§ **Goal**: Retype the whole listing, please, keeping every line exact and dropping the pictures.

□ □ □ □ □ □ □

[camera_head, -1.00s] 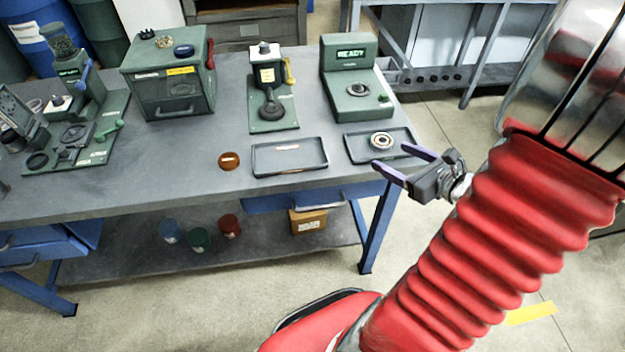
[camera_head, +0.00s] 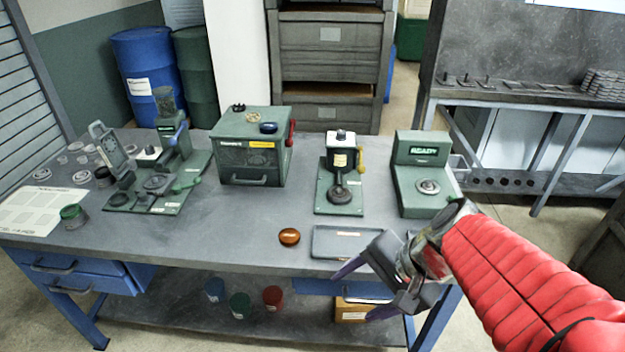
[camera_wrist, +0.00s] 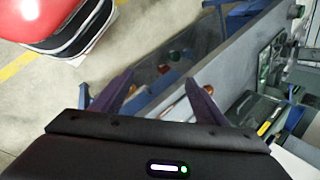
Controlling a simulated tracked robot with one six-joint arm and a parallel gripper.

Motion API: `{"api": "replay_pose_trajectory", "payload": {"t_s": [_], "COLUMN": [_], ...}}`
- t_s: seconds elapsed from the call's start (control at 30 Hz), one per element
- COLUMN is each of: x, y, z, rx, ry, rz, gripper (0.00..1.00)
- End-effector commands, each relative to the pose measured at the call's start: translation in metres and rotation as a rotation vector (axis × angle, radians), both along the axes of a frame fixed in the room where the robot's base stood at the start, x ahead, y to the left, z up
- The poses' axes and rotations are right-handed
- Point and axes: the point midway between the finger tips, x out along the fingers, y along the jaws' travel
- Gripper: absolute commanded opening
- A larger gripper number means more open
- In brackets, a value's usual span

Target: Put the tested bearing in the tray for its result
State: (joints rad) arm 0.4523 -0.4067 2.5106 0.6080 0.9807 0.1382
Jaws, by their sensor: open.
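The green tester (camera_head: 420,172) at the table's right shows READY on its screen. A round metal piece (camera_head: 428,186) sits on its front; I cannot tell whether it is a bearing or the tester's own seat. A grey tray (camera_head: 335,241) with a small label lies near the table's front edge. The second tray and the bearing in it, seen earlier, are now hidden behind my arm and gripper. My gripper (camera_head: 358,292) is open and empty at the front edge, right of the visible tray. Its spread fingers also show in the wrist view (camera_wrist: 158,77).
An orange-brown round dish (camera_head: 289,236) is left of the tray. A press (camera_head: 340,180), a green oven-like box (camera_head: 252,150) and another green machine (camera_head: 160,170) stand behind. Cups (camera_head: 240,304) and a cardboard box (camera_head: 352,310) are on the lower shelf.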

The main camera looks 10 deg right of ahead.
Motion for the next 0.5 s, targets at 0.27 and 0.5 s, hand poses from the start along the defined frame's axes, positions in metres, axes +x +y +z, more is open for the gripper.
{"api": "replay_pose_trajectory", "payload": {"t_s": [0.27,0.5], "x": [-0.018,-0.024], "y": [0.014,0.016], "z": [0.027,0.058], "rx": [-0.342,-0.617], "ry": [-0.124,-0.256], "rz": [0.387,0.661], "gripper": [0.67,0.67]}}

□ □ □ □ □ □ □

§ **Solution for this exercise**:
[camera_head, -1.00s] 
[camera_head, +0.00s] 
[camera_wrist, +0.00s] 
Controlling a simulated tracked robot with one six-joint arm and a parallel gripper.

Motion API: `{"api": "replay_pose_trajectory", "payload": {"t_s": [_], "COLUMN": [_], ...}}`
- t_s: seconds elapsed from the call's start (control at 30 Hz), one per element
- COLUMN is each of: x, y, z, rx, ry, rz, gripper (0.00..1.00)
- End-effector commands, each relative to the pose measured at the call's start: translation in metres and rotation as a rotation vector (axis × angle, radians), both along the axes of a frame fixed in the room where the robot's base stood at the start, x ahead, y to the left, z up
- The poses' axes and rotations are right-handed
- Point and axes: the point midway between the finger tips, x out along the fingers, y along the jaws' travel
- Gripper: absolute commanded opening
- A larger gripper number means more open
- In brackets, a value's usual span

Target: Put the tested bearing in the tray for its result
State: (joints rad) arm 0.4523 -0.4067 2.5106 0.6080 0.9807 0.1382
Jaws, by their sensor: open.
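The green tester (camera_head: 420,172) at the table's right shows READY on its screen. A round metal piece (camera_head: 428,186) sits on its front; I cannot tell whether it is a bearing or the tester's own seat. A grey tray (camera_head: 335,241) with a small label lies near the table's front edge. The second tray and the bearing in it, seen earlier, are now hidden behind my arm and gripper. My gripper (camera_head: 358,292) is open and empty at the front edge, right of the visible tray. Its spread fingers also show in the wrist view (camera_wrist: 158,77).
An orange-brown round dish (camera_head: 289,236) is left of the tray. A press (camera_head: 340,180), a green oven-like box (camera_head: 252,150) and another green machine (camera_head: 160,170) stand behind. Cups (camera_head: 240,304) and a cardboard box (camera_head: 352,310) are on the lower shelf.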

The main camera looks 10 deg right of ahead.
Motion for the next 0.5 s, targets at 0.27 and 0.5 s, hand poses from the start along the defined frame's axes, positions in metres, axes +x +y +z, more is open for the gripper.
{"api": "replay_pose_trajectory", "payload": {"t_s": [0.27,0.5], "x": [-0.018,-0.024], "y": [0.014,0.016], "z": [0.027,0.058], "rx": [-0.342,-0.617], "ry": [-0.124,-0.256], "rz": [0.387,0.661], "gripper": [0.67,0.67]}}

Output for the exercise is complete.